Request -
Everything from the line with "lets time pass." down to the line with "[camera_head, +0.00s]" below must be printed exactly, those two lines included. Exclude pictures.

## begin

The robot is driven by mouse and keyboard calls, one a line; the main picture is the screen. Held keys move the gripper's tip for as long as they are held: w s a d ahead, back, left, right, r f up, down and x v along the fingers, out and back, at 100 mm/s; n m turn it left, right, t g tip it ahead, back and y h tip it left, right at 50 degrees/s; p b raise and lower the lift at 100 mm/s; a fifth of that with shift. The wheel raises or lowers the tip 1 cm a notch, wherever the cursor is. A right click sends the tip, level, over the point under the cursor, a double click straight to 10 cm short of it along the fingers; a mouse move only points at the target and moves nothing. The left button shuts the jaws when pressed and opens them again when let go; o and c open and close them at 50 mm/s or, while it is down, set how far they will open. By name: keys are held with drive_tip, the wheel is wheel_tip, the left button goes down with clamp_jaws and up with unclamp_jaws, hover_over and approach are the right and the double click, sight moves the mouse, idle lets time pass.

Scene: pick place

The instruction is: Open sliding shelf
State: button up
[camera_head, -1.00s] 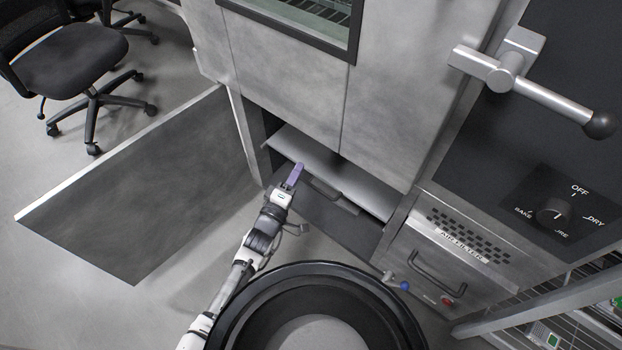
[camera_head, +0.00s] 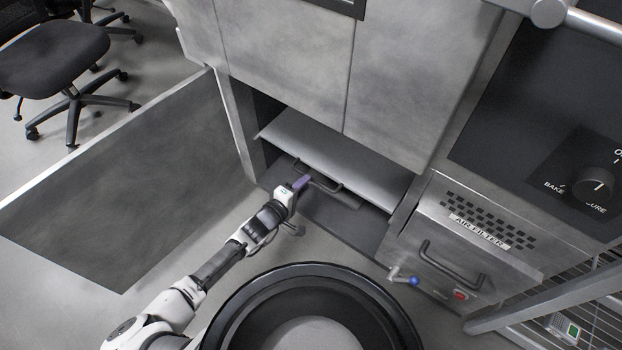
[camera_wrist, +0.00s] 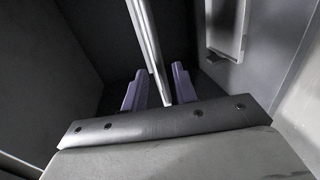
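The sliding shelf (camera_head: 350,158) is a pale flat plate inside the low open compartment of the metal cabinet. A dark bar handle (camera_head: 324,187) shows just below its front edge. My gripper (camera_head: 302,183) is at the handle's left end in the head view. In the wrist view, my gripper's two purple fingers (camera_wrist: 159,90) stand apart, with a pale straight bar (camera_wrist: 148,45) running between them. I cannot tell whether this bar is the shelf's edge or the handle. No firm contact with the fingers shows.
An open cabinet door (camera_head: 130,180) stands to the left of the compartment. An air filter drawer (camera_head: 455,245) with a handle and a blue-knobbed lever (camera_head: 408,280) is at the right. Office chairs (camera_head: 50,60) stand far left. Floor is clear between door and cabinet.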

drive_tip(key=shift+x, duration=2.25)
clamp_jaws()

## end
## begin

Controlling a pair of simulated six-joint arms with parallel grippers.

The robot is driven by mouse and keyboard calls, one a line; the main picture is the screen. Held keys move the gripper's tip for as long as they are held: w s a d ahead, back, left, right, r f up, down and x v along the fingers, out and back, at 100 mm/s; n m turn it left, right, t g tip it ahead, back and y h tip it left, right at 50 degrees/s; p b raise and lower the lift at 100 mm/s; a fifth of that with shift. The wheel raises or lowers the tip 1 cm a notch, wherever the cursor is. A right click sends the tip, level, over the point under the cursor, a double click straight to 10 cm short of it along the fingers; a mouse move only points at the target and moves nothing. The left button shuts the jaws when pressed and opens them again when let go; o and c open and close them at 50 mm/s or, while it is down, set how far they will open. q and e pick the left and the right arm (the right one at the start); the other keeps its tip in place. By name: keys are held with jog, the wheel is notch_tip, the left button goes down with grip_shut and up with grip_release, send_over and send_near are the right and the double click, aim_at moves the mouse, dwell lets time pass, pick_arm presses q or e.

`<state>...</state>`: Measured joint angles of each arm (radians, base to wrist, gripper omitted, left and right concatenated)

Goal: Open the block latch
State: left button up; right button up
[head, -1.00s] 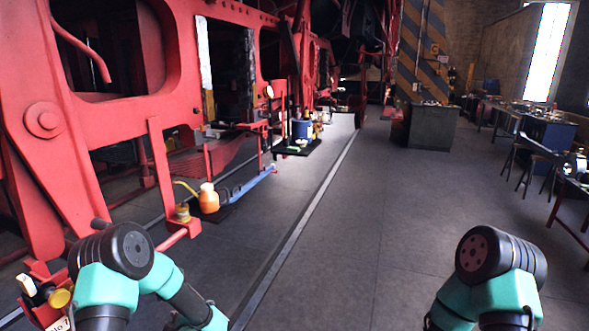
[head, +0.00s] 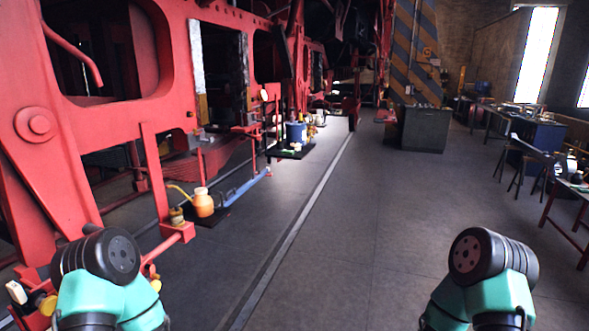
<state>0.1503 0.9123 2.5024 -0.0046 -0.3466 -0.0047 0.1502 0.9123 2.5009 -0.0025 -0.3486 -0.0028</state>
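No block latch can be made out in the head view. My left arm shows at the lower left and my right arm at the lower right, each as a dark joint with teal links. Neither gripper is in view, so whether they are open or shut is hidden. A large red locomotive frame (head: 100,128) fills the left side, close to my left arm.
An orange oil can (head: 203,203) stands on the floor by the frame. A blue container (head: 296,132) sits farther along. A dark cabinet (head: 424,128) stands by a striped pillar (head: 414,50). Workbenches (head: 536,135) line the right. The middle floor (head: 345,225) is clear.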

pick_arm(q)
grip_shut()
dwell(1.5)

## end

Result for this exercise -
The robot is driven by mouse and keyboard calls, one a line; the main picture is the screen. Held keys move the gripper's tip for as long as they are held: w s a d ahead, back, left, right, r f up, down and x v along the fingers, out and back, at 100 mm/s; n m turn it left, right, t g tip it ahead, back and y h tip it left, right at 50 degrees/s; p b raise and lower the lift at 100 mm/s; a fifth of that with shift. The wheel raises or lowers the tip 1 cm a notch, wherever the cursor is. A right click sends the tip, level, over the point under the cursor, a double click straight to 10 cm short of it along the fingers; a mouse move only points at the target and moves nothing. The left button shuts the jaws when pressed and opens them again when let go; o and c open and close them at 50 mm/s or, while it is down, set how far they will open. By name: keys are held with drive_tip, the wheel is wheel_tip, the left button goes down with clamp_jaws and up with unclamp_jaws, hover_over and approach are the right and the double click, sight moves the mouse, idle lets time pass.

Scene: pick place

The instruction is: Open sliding shelf
State: button up
[camera_head, -1.00s] 
[camera_head, +0.00s] 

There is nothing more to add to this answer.